At the South Central Regional Stockyards in Missouri, steer calves under 600 pounds were lightly tested on limited offerings but sold with a lower undertone.  Steers 600 to 700 pounds were firm to $5 higher with spots of $8 higher on 600-to-650-pound steers.  Feeder heifers 450 to 500 pounds were steady to firm with spots of $3 higher.  Heifers 500 to 600 pounds were mostly $10 higher.  The USDA says demand was moderate to good on a moderate offering.  The market saw the best demand and quality on 6-weight steers and 5-weight heifers.  Receipts were up on the week and the year.  Feeder supply included 47% steers and 34% of the offering was over 600 pounds.  Medium and Large 1 feeder steers 610 to 640 pounds brought $257 to $272.25 for an average price of $260.21 and feeder steers 665 to 685 pounds brought $247 to $258.50 for an average price of $254.97.  Medium and Large 1 feeder heifers 500 to 549 pounds brought $259 to $261.50 for an average price of $260.70 and feeder heifers 560 to 580 pounds brought $242 to $259 for an average price of $253.14. 

Boxed beef closed higher on solid demand for moderate offerings.  Choice was $.15 higher at $328.05 and Select closed $.50 higher at $297.18.  The Choice/Select spread was $30.87. Estimated cattle slaughter was 125,000 head – even on the week and the year. 

Lean hog futures ended the day mixed ahead of the USDA’s Quarterly Hogs and Pigs report.  July lean hogs closed $1.17 higher at $94.45 and August lean hogs closed $1.22 higher at $92.32. 

Cash hogs closed lower with a light negotiated run.  Cash hog business has been lackluster at best this week.  Processors have moved needed numbers without having to really work at it.  All eyes were on Thursday’s Quarterly Hogs and Pigs report which was expected to show a reduction in breeding inventory but did not.  However, quarterly farrowing intentions did show a decline.

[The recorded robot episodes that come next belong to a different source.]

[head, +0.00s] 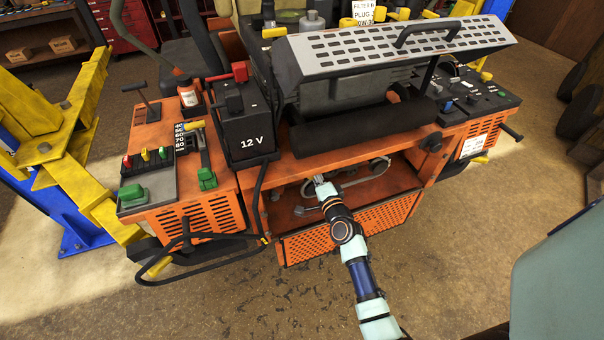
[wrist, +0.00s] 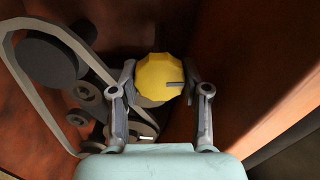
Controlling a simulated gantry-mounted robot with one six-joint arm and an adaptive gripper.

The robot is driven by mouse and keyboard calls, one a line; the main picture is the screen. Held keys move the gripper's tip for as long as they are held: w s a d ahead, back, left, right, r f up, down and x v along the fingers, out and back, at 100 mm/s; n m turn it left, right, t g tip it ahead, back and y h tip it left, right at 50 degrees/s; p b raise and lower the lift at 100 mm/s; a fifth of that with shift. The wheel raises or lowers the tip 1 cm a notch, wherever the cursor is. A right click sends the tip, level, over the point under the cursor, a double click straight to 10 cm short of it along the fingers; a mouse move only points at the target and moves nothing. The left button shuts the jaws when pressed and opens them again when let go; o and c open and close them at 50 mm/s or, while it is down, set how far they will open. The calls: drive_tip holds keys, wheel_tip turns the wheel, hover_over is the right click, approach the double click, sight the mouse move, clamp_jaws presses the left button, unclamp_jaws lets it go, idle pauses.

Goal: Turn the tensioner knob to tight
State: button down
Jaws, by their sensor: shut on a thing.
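The tensioner knob (wrist: 158,78) is yellow and many-sided, with a dark pointer mark on its right side, in the wrist view. My gripper (wrist: 160,80) has one finger on each side of it and is shut on it. In the head view my gripper (head: 322,184) reaches into the open front bay of the orange mower, and the knob is hidden there. A white mark (wrist: 119,138) shows below the knob in the wrist view. I cannot read any tight label.
A belt (wrist: 25,95) runs over a large dark pulley (wrist: 48,60) and several small ones, left of my gripper. An orange wall (wrist: 240,60) stands close on the right. A perforated orange panel (head: 345,232) lies below my arm. A black 12 V battery (head: 246,122) stands above left.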

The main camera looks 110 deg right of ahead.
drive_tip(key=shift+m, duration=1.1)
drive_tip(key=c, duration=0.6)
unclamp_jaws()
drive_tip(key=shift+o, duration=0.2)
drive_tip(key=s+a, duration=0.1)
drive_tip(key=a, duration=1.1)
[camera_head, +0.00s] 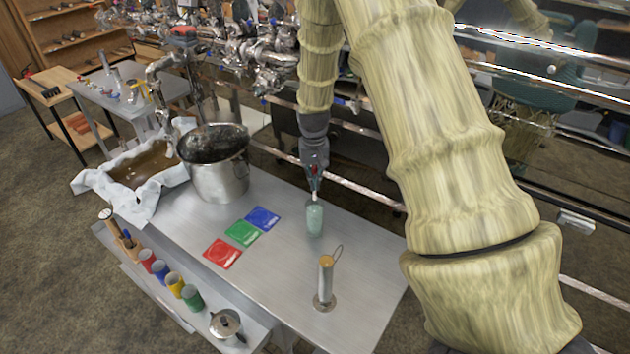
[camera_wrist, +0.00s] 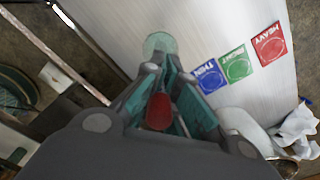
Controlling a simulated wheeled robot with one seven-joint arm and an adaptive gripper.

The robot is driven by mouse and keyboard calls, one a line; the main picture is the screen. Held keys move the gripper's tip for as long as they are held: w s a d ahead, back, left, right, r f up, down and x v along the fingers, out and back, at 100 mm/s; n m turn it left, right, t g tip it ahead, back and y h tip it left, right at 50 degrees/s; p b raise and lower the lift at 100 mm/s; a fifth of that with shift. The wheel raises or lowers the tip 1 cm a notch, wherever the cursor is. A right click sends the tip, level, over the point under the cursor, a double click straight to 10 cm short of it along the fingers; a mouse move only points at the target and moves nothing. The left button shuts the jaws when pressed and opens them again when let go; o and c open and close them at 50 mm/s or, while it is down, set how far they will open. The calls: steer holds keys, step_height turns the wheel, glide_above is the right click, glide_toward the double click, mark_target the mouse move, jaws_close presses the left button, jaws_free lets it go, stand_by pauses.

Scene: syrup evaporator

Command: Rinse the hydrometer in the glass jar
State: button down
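The glass jar (camera_head: 314,220), pale green and see-through, stands upright on the metal table near its back edge. In the wrist view its round shape (camera_wrist: 160,42) shows just beyond my fingertips. My gripper (camera_head: 315,188) points down directly above the jar. It is shut on a slim thing with a red part (camera_wrist: 160,111), which I take to be the hydrometer; its red part (camera_head: 315,171) shows between the fingers, and a pale piece shows below them at the jar's mouth. I cannot tell how far its lower end is inside the jar.
On the metal table (camera_head: 280,275) lie red (camera_head: 222,253), green (camera_head: 242,232) and blue (camera_head: 262,218) cards. Several colored cups sit on the lower front shelf.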

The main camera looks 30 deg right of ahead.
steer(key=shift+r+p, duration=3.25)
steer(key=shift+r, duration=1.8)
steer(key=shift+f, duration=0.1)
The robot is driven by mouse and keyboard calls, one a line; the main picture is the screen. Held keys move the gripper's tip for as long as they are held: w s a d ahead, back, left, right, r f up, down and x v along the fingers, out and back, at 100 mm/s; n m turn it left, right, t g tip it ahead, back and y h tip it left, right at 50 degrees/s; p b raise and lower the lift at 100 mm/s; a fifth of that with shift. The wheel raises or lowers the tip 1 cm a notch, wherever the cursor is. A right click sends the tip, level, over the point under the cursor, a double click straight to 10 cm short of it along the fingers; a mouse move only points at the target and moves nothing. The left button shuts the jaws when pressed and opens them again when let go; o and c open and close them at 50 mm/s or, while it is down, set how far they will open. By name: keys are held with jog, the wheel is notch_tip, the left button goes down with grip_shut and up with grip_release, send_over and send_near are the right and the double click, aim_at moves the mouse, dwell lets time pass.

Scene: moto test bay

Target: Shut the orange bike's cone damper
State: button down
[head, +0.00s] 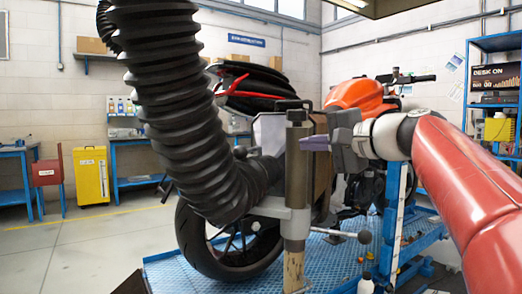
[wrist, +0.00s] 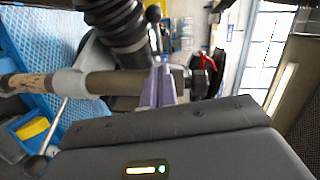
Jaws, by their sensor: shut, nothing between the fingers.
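The orange bike (head: 355,95) stands on a blue lift, its tail toward me. A thick black ribbed hose (head: 165,90) hangs down and bends toward the bike's rear; it also shows at the top of the wrist view (wrist: 118,22). The cone and its damper are mostly hidden behind the hose and a grey post (head: 297,175). In the wrist view a thin lever with a dark ball (wrist: 153,13) stands beside the hose; I cannot tell whether it is the damper's. My gripper (head: 304,144), with purple fingers, is shut and empty, its tips close to the post's upper part.
A second ball-ended lever (head: 364,237) sticks out from the post's lower clamp. The blue lift deck (head: 215,285) lies below. A yellow cabinet (head: 91,175) and blue benches stand by the back wall. Open floor lies at the left.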

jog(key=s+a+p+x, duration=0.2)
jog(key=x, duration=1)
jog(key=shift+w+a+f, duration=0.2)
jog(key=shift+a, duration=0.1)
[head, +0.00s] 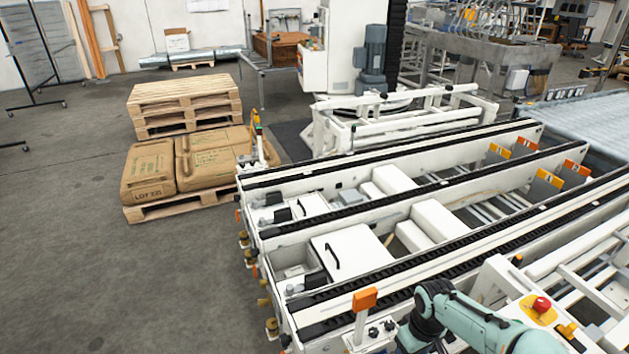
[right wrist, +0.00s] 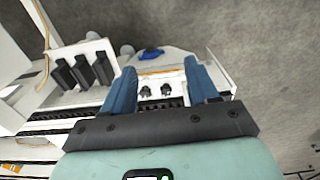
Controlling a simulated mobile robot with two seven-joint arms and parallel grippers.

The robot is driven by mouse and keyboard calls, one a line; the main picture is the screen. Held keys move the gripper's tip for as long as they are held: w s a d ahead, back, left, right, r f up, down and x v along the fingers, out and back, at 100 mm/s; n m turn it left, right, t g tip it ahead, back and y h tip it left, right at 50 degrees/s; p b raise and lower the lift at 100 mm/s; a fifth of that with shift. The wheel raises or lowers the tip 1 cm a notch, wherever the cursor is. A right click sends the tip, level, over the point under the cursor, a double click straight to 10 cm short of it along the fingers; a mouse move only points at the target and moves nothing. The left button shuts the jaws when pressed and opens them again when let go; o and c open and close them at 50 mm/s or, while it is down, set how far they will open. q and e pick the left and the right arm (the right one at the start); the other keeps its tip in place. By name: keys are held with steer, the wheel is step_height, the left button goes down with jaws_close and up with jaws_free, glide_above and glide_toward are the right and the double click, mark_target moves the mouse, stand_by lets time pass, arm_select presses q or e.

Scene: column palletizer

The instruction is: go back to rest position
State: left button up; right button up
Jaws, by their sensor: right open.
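My right gripper (right wrist: 160,68) shows in the right wrist view with its two blue fingers apart and nothing between them. Behind the gap is a white machine part with two small dark knobs (right wrist: 155,91); I cannot tell whether the fingers touch it. In the head view my teal right arm reaches in at the bottom right over the conveyor's near end, and its fingers are not clearly visible. My left gripper is in neither view.
The white conveyor frame (head: 335,248) fills the middle and right. A red button (head: 541,305) and an orange-topped post (head: 364,299) stand near my arm. A pallet with brown sacks (head: 149,172) and stacked empty pallets (head: 185,93) stand left.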

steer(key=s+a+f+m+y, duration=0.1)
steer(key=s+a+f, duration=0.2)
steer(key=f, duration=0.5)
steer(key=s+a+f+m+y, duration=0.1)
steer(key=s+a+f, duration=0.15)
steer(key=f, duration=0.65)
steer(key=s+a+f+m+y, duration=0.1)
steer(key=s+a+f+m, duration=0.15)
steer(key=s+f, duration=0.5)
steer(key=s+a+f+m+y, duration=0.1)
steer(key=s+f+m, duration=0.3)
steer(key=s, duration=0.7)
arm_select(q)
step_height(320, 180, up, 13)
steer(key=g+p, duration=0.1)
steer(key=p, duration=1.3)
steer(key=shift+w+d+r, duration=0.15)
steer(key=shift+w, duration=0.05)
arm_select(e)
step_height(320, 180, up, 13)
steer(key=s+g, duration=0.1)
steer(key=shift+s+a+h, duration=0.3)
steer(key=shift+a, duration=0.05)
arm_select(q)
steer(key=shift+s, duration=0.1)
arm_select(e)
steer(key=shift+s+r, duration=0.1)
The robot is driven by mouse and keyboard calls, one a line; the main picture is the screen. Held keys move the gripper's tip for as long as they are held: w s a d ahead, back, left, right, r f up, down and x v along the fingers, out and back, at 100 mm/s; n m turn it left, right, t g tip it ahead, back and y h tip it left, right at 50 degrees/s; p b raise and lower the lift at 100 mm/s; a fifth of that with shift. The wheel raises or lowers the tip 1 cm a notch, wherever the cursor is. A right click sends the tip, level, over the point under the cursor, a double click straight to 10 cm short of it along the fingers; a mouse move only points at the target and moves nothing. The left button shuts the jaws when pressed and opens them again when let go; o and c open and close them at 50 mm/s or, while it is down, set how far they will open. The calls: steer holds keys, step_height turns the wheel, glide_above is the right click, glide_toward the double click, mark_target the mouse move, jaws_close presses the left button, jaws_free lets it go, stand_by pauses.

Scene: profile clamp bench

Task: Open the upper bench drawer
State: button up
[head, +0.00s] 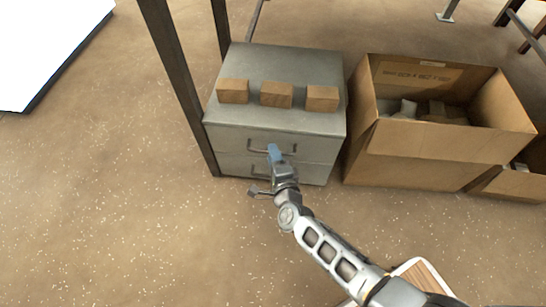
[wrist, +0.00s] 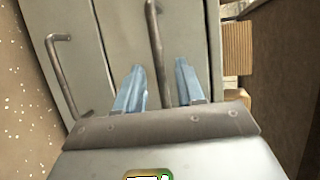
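A grey metal cabinet (head: 290,62) has two drawers, one above the other. The upper drawer (head: 225,136) looks shut, with a bar handle (head: 256,150) across its front; this handle also shows in the wrist view (wrist: 156,45). The lower drawer (head: 312,174) looks shut, and its handle (wrist: 62,75) is at the left of the wrist view. My gripper (head: 273,150) is at the upper drawer's front. In the wrist view its blue fingers (wrist: 160,82) are apart, one on each side of the upper handle. I cannot tell whether they touch it.
Three wooden blocks (head: 276,95) lie in a row on the cabinet top. An open cardboard box (head: 430,141) with things inside stands close at the cabinet's right. A dark post (head: 178,75) rises at its left. The floor (head: 110,200) in front and left is clear.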

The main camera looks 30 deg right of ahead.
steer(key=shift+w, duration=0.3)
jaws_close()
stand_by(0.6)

While this week’s export sales report showed a bit of a decline, there is still relatively strong pork demand on the global market. Barrows and gilts at the National Daily Direct closed $.21 lower with a base range of $85 to $99 and a weighted average of $94.00 and the Eastern Corn Belt had no comparison but a weighted average of $86.89.  Prices at the Iowa/Minnesota and the Western Corn Belt were not reported due to confidentiality. 

Butcher hog prices at the Midwest cash markets were steady at $68. At Illinois, slaughter sow prices were steady with moderate demand for moderate offerings at $25 to $35.  Barrows and gilts were steady with moderate demand for moderate offerings at $52 to $62.  Boars ranged from $15 to $25 and $5 to $10. 

Pork values closed sharply higher– up $3.82 at $102.90.  Bellies closed nearly $19 higher.  Hams were also sharply higher.  Ribs were higher.  Picnics, loins, and butts were lower.  Estimated hog slaughter was 456,000 head – down 7,000 on the week and 10,000 on the year.